According to the Collector, the caller casually remarked that they had heard he was on his way for an inspection. The statement immediately alarmed him.

“I had not shared this information with anyone outside the room. There was no way the department should have known,” Yadav reportedly said later. “That is when I realised something was seriously wrong.”

Having taken charge in Damoh only recently, Yadav initially suspected there could be an insider leaking information.

However, he soon began to fear that the breach was much deeper — that conversations inside his own office were somehow being secretly monitored.

For any district administration in India, the Collector’s chamber is considered one of the most sensitive and secure spaces. Confidential meetings, administrative decisions and high-level discussions routinely take place there.

The possibility that such a space had been compromised raised serious concerns within the bureaucracy.

Instead of creating panic or immediately launching a public inquiry, Yadav quietly decided to test his suspicion himself.

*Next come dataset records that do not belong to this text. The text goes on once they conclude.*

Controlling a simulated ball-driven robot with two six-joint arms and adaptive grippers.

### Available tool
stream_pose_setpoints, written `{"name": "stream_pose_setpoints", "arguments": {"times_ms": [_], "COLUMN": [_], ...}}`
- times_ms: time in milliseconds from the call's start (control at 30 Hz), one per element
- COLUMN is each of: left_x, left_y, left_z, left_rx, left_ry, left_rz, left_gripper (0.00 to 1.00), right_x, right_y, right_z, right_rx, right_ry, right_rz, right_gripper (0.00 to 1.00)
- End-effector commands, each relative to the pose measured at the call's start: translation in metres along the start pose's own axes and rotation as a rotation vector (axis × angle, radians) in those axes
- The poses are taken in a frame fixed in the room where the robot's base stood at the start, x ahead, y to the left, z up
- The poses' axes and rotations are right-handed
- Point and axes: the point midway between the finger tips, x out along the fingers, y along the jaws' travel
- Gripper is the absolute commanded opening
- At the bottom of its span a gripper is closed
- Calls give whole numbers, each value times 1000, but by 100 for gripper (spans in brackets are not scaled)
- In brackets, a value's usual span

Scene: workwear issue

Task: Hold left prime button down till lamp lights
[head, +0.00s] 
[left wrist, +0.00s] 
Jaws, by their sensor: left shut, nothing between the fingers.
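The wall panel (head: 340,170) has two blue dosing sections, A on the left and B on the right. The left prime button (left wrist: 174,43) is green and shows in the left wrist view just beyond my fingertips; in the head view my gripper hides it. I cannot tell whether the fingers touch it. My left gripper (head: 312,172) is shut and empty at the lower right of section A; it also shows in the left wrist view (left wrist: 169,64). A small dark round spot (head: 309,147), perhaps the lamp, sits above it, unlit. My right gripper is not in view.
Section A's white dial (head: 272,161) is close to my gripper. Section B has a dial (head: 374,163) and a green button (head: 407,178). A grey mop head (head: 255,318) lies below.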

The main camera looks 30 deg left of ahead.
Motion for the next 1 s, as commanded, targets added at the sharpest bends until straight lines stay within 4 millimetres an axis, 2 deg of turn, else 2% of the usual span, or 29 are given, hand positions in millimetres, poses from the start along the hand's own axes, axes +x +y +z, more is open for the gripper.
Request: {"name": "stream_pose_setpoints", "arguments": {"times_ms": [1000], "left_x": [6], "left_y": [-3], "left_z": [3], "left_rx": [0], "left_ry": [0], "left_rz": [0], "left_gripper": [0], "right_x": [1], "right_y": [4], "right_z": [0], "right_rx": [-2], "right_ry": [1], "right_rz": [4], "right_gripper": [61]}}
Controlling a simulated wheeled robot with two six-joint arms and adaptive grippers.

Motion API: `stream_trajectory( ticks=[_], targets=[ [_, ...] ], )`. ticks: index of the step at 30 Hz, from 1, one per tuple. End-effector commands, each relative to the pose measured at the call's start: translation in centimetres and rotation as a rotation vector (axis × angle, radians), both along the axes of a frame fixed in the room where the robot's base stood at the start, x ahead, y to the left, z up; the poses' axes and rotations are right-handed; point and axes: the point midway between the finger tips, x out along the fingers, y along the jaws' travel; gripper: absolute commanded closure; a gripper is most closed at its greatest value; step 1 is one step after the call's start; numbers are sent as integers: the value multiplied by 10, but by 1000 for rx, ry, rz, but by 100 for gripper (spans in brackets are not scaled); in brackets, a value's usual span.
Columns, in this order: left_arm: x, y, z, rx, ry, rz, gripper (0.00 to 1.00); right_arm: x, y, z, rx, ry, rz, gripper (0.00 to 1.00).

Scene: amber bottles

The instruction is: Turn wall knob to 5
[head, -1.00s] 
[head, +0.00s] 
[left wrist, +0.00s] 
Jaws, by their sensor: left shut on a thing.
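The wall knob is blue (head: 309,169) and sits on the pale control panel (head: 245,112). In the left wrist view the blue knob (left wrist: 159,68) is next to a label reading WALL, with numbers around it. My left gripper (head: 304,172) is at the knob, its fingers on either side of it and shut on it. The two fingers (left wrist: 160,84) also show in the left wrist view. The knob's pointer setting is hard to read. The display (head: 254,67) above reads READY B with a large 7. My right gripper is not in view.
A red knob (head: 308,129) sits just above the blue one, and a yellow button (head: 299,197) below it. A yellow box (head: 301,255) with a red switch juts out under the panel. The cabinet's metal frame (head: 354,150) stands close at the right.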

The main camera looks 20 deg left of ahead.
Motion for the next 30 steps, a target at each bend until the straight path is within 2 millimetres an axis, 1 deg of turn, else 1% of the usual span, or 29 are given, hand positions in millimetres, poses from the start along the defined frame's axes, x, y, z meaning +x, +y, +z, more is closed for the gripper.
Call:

In a simple but carefully thought-out move, he reportedly played a live television news broadcast on his mobile phone at high volume inside his chamber and then stepped out.

He walked into the adjoining PA room — the small office area used by personal assistants and support staff just outside the Collector’s cabin.

There, he allegedly lifted a telephone receiver and was stunned by what he heard.

The same television audio playing inside his chamber could reportedly be heard clearly through the phone line in the adjacent room.

Officials familiar with the matter said the discovery strongly indicated that the communication setup between the two rooms had been tampered with, allowing conversations from inside the Collector’s chamber to be intercepted and overheard.

“The same audio was audible through the receiver outside. It suggested that conversations inside the chamber were being monitored,” a senior official said.

What has made the case even more unsettling is the suspicion that the surveillance may not have been recent.

Officials believe the alleged interception system may have existed for years, predating Yadav’s posting in Damoh.

According to preliminary findings, some employees stationed in the adjoining office may have routinely listened to confidential discussions, sensitive phone calls and administrative deliberations before quietly passing the information to outsiders.

The leaked information, investigators suspect, may have helped certain officials or departments avoid surprise inspections and administrative scrutiny.

Yadav has alleged that some staff members were sharing confidential information either for personal benefit or to gain favour with influential individuals.

Following the discovery, action was taken swiftly.

An Assistant Grade-3 employee, believed to be central to the alleged operation, was suspended immediately.

A clerk who had reportedly remained posted at the Collectorate for an unusually long duration was transferred back to his parent department, the Sarva Shiksha Kendra.

An office attendant was also removed from the Collectorate and sent back to his original posting.

Authorities have now seized the telephone instruments from the office and sent them for forensic and technical examination.

Investigators are trying to determine how the interception system functioned, how long it had been operational and whether others beyond the identified staff members were involved.

The probe is also examining whether confidential administrative information had been systematically passed to individuals with vested interests.

Officials have described the matter as a grave breach of government confidentiality and administrative trust.

“This is being treated as a serious compromise of official secrecy,” a senior official associated with the investigation said.